これらのAPI仕様や手続きを満たしていれば、API利用者であるプレビュー処理やブロック処理からみて変化はありませんからBlock Storage Serversを別のソフトウェアに置き換えるといった開発、運用も可能です。
Dropboxではほとんどの場合、データを米国の自社データセンター(DC)で管理していますが、法人向けの「Dropbox Business」では日本の顧客向けに日本のDCを選択できる仕組みがあります。これは裏側でデータを管理している処理を米国から日本に切り替えることで実現しています。背景にBlock Storage ServersというAPIの仕様や手続きの定めがあり、利用者(この場合プレビュー処理やブロック処理)は影響なく活用できます。
Dropboxではこのような内部で利用するAPIは公開、個別提供していませんが、このようなサービスの部品をAPIとして提供しているサービス事業者もあります。
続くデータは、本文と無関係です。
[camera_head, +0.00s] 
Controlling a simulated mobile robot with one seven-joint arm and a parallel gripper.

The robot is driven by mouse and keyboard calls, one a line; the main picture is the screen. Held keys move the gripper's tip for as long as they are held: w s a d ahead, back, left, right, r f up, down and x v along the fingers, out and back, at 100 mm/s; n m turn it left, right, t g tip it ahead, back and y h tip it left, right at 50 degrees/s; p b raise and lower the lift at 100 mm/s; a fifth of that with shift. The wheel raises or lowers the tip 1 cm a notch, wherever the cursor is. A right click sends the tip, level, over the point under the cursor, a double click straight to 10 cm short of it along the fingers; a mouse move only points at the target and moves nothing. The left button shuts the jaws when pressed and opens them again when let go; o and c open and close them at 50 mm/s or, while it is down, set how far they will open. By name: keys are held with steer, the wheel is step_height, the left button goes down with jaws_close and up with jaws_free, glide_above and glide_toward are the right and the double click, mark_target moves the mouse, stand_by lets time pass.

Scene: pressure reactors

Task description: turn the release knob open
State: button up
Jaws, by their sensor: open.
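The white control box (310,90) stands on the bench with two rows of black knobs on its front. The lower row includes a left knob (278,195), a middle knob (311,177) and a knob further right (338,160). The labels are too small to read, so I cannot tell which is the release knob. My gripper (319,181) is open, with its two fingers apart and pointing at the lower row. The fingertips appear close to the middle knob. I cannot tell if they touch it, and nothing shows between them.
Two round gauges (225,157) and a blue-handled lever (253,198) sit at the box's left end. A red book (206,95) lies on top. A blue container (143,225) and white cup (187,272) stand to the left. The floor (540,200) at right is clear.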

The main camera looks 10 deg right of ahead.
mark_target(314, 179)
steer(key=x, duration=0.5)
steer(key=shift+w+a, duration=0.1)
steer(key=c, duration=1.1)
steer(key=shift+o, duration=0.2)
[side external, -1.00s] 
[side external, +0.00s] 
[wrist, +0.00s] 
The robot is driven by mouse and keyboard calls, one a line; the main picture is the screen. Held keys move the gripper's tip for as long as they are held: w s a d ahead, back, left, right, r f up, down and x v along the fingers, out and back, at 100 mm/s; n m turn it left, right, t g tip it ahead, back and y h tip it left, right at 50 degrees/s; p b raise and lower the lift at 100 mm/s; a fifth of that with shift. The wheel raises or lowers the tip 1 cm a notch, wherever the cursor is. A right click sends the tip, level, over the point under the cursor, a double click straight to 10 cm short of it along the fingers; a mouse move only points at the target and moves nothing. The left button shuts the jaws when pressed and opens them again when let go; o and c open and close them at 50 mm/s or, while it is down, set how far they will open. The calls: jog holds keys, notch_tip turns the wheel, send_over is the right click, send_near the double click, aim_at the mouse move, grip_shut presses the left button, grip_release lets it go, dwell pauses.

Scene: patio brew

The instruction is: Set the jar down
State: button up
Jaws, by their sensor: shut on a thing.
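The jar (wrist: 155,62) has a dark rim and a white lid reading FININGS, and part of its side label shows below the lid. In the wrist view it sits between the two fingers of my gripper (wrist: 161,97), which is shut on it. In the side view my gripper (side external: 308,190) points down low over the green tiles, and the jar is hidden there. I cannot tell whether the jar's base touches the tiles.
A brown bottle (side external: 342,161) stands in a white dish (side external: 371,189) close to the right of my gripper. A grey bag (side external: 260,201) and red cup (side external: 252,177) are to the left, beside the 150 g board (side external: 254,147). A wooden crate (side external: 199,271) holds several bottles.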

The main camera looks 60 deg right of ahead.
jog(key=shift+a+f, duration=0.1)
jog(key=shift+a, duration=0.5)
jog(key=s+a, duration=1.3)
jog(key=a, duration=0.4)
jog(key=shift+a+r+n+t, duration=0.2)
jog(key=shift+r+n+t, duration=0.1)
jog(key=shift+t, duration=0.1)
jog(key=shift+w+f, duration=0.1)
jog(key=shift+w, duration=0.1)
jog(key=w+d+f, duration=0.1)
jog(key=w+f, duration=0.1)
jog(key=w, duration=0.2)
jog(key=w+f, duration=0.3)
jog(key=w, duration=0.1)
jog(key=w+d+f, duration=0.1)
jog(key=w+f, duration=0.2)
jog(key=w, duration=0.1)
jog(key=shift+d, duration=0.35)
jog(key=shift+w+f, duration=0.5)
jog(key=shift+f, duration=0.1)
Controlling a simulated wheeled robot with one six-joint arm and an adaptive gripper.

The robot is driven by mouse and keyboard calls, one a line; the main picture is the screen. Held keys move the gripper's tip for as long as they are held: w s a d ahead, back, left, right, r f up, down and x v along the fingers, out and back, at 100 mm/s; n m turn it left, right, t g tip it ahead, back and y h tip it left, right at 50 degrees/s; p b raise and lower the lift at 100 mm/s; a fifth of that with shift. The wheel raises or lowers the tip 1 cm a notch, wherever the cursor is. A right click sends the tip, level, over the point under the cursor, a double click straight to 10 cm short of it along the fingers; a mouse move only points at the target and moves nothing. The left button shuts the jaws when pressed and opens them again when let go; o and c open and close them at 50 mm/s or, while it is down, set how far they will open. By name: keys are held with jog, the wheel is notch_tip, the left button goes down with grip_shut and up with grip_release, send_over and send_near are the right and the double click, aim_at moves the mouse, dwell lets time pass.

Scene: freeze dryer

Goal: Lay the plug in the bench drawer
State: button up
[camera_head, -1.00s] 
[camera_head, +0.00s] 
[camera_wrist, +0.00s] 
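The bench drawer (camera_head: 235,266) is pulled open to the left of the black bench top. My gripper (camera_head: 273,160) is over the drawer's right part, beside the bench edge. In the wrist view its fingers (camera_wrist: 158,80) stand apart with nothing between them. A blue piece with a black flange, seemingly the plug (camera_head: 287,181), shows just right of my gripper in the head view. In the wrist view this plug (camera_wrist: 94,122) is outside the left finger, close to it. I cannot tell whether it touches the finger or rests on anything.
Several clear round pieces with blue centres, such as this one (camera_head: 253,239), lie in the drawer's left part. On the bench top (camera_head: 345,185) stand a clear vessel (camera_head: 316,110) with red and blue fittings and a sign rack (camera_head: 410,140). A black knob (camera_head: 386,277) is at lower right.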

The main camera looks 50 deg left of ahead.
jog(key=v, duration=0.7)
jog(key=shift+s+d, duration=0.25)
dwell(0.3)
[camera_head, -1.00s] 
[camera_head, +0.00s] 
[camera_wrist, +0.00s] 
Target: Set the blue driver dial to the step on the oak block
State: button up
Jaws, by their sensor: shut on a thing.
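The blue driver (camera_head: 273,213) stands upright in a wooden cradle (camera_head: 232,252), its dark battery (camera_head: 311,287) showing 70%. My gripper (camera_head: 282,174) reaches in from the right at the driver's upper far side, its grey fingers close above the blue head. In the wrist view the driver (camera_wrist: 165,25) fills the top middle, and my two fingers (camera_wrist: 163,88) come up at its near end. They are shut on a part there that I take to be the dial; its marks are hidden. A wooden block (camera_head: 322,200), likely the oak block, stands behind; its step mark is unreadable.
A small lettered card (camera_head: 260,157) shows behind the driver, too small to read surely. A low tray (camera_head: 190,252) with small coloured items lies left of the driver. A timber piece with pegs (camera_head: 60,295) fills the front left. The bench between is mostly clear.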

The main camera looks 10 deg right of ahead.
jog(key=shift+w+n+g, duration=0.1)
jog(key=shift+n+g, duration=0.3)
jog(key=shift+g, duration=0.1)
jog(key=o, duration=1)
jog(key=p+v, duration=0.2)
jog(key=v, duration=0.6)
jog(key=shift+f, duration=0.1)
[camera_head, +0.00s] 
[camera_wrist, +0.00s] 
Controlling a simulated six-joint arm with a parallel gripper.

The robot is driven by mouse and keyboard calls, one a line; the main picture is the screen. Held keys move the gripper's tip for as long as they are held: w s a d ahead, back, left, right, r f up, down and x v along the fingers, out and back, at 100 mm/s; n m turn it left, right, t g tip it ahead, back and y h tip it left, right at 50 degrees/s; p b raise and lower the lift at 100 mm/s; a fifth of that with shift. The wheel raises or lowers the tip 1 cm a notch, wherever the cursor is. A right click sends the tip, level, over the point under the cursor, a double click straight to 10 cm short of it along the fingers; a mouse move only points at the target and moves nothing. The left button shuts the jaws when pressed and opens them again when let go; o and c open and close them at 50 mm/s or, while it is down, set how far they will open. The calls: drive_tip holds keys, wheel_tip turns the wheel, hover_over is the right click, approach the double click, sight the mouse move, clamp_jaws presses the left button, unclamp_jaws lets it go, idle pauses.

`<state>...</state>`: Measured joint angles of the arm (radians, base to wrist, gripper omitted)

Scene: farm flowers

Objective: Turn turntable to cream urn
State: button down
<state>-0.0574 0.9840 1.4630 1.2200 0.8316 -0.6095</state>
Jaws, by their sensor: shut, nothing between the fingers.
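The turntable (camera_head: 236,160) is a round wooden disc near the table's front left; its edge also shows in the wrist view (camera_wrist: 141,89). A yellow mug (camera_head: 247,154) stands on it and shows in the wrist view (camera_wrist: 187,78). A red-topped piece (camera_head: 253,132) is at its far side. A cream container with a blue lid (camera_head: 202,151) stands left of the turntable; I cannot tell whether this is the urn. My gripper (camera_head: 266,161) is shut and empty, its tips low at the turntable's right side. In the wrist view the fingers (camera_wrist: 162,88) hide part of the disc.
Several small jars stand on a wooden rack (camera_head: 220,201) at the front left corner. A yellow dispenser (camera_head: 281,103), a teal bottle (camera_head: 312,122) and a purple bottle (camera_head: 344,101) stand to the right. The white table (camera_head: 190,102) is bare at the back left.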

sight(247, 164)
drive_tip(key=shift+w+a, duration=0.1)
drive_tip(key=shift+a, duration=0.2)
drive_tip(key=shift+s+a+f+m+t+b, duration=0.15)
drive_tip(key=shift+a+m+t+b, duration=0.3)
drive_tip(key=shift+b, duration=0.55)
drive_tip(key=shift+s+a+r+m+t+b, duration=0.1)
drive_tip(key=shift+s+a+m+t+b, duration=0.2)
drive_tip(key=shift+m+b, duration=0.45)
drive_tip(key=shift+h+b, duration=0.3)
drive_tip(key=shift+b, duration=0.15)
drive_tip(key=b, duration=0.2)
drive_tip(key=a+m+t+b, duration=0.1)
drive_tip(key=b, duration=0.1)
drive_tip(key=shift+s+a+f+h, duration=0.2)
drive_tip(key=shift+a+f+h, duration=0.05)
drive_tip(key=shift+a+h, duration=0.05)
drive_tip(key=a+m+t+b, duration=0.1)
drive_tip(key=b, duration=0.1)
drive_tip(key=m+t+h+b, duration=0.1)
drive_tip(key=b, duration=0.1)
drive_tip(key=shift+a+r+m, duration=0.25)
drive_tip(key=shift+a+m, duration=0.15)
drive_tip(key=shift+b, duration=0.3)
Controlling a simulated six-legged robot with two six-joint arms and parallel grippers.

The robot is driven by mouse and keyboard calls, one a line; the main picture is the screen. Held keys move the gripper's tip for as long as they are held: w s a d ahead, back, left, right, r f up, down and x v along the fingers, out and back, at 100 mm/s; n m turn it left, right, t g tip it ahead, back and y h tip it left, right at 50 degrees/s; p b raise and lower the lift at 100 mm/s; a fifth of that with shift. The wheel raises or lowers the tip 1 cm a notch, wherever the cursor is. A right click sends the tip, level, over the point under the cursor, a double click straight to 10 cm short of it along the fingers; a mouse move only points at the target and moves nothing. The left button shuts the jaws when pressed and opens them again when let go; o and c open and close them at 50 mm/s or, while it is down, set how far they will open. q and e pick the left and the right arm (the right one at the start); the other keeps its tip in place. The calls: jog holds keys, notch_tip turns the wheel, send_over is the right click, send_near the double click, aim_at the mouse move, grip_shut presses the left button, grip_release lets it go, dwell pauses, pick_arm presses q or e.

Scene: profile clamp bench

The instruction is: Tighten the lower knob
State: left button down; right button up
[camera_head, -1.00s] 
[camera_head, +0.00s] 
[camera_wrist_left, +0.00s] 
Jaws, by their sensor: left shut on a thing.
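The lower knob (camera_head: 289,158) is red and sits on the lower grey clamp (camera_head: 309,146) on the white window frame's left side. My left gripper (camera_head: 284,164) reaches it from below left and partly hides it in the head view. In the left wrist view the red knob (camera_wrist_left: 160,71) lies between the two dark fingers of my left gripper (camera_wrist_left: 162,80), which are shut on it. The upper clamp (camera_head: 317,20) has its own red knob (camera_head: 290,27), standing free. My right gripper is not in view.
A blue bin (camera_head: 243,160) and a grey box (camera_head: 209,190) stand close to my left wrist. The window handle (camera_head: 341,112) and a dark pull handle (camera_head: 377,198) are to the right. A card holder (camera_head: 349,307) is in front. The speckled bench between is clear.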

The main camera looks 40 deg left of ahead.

これらの事業者はIaaS(Infrastructure as a Service)とよばれ「Amazon Web Services(AWS)」「Microsoft Azure」「Google Cloud Platform(GCP)」などが有名です。
APIという考え方は古くからあるのですが、近年よく言葉が使われるようになったのは技術的、性能的に利用しやすくなったこと、利用条件やライセンス体系などもより柔軟になったことが理由としてあげられます。
さらに、サービスの部品APIを提供する事業者、サービスの一部をAPIとして提供する事業者、またこれらのサービス同士をつなぎ合わせるためのサービスがそれぞれ無理のない投資範囲で小規模に始められるようになったことも大きな要因です。